How to improve your strategic thinking

Strategic thinking isn’t something that can be learned from a guide. While you might learn strategies, the ability to formulate and adapt your own strategies is something that takes time and practice to master:

Start analysing your games and accepting feedback

In order to improve your strategy you first need to find out where it is that you’re falling short. To do this you’re going to have to gulp down a big slice of humble pie and start analysing your games. Record your games and analyse them either by yourself or have someone else analyse your games with you. Bringing in a more experienced player or an opponent to analyse your games is a great way to gain insight into the way they strategize and utilise their tactics. Everyone has their own ideas of what they might have done differently and it’s good to get that alternative perspective to understand what you can do to improve. Also, it’s important that you don’t take criticism personally and learn to take responsibility for your mistakes. The only way to improve your strategies is to at first come to terms with the fact that your strategies need improvement or else your progress will stagnate.

Slow down

Patience is one of the most important tools for mastering chess when you start learning and even after gaining experience it’s an important tool for exercising strategic thinking. Being overly confident or impatient with a game is the fastest route to losing. Take the time to play a game with no time constraints and in between turns take your time to fully study the board. Look at all of your options and all of your opponent’s options. Put aside what you’ve learned about openings, variations and tactics for a while and just focus on how you can improve your position on the board. Improving your strategic thinking requires you to exercise a deeper knowledge of chess rather than exercising what you memorised from guides.

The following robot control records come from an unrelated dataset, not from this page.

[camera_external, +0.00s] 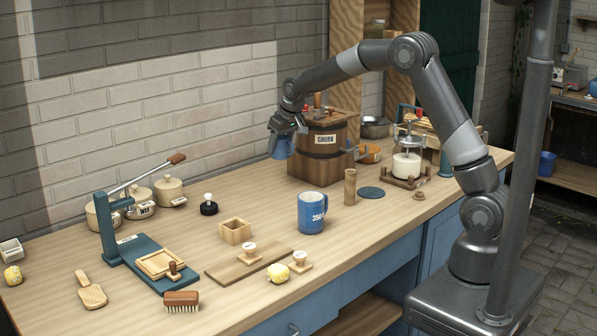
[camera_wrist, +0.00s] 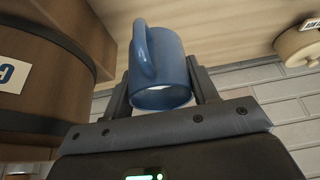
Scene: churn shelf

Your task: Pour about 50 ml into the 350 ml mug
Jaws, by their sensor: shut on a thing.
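The blue mug marked "350" (camera_external: 311,213) stands upright on the wooden table in the external view, its handle to the left. My gripper (camera_external: 285,129) is shut on a second, plain blue mug (camera_external: 281,148) and holds it above the table, just left of the churn. In the wrist view my gripper (camera_wrist: 163,98) has that plain mug (camera_wrist: 165,72) between its fingers, handle at the upper left. Something pale shows at its rim; I cannot tell if it is liquid. The "350" mug's inside is hard to make out.
The wooden churn (camera_external: 317,150) stands behind, close beside my gripper. A wooden cylinder (camera_external: 350,187) and a dark coaster (camera_external: 371,192) are right of the "350" mug. A small wooden box (camera_external: 235,231) and a board (camera_external: 248,263) lie left.

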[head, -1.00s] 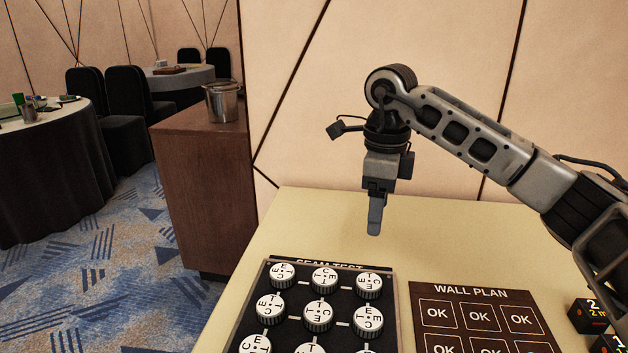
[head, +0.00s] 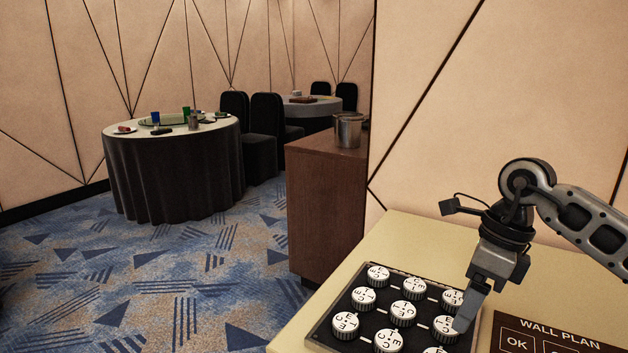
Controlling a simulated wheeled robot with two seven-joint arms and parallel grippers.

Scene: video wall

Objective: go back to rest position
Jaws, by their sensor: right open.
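My right gripper (head: 470,311) hangs from the arm that comes in from the right, pointing down over the right side of the knob panel. Its jaws are seen edge-on and hold nothing that I can see. The black knob panel (head: 318,336) bears several round white-topped knobs (head: 403,313) with letters on them. The gripper's tip overlaps a knob at the panel's right in the picture; I cannot tell whether it touches. My left gripper is not in view.
The panel lies on a pale table (head: 384,248). A dark "WALL PLAN" board (head: 560,336) with OK boxes lies at its right. A wooden cabinet (head: 325,210) with a metal bucket (head: 348,130) stands behind. A round draped table (head: 172,175) and chairs (head: 266,130) stand across open carpet.

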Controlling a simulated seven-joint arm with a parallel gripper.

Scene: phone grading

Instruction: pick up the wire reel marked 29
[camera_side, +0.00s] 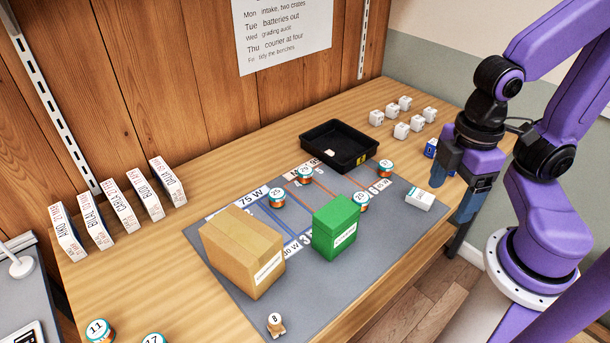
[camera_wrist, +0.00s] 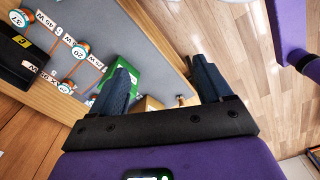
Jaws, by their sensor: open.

Get to know the basic principles

If you want to really practice your strategic thinking then you need to start from scratch and analyse the foundations of your strategy. The first step to this is analysing the strengths and weaknesses of each chess piece beyond what you know it can and can’t do. In what ways does each piece have an advantage and disadvantage over the others? Which pieces are able to support each other and which pieces hinder each other? This kind of knowledge will lead you to easily adapt your strategies and will give you small advantages that will, overall, improve your chances of winning.

Practice whenever possible

As with any skill, practice is an absolute necessity if you want to improve. Take the time to practice chess often and analyse your games as well as other people’s games. Outside of playing chess it’s also important that you don’t let your strategic thinking degrade due to lack of practice. Exercise it in other ways by practicing problem solving and critical thinking, such as when taking part in an Escape Room in Glasgow or tactical puzzles based on pattern recognition. But, understand that reading books and guides for hours a day is not going to do nearly as much good as simply playing a few a games of chess each day.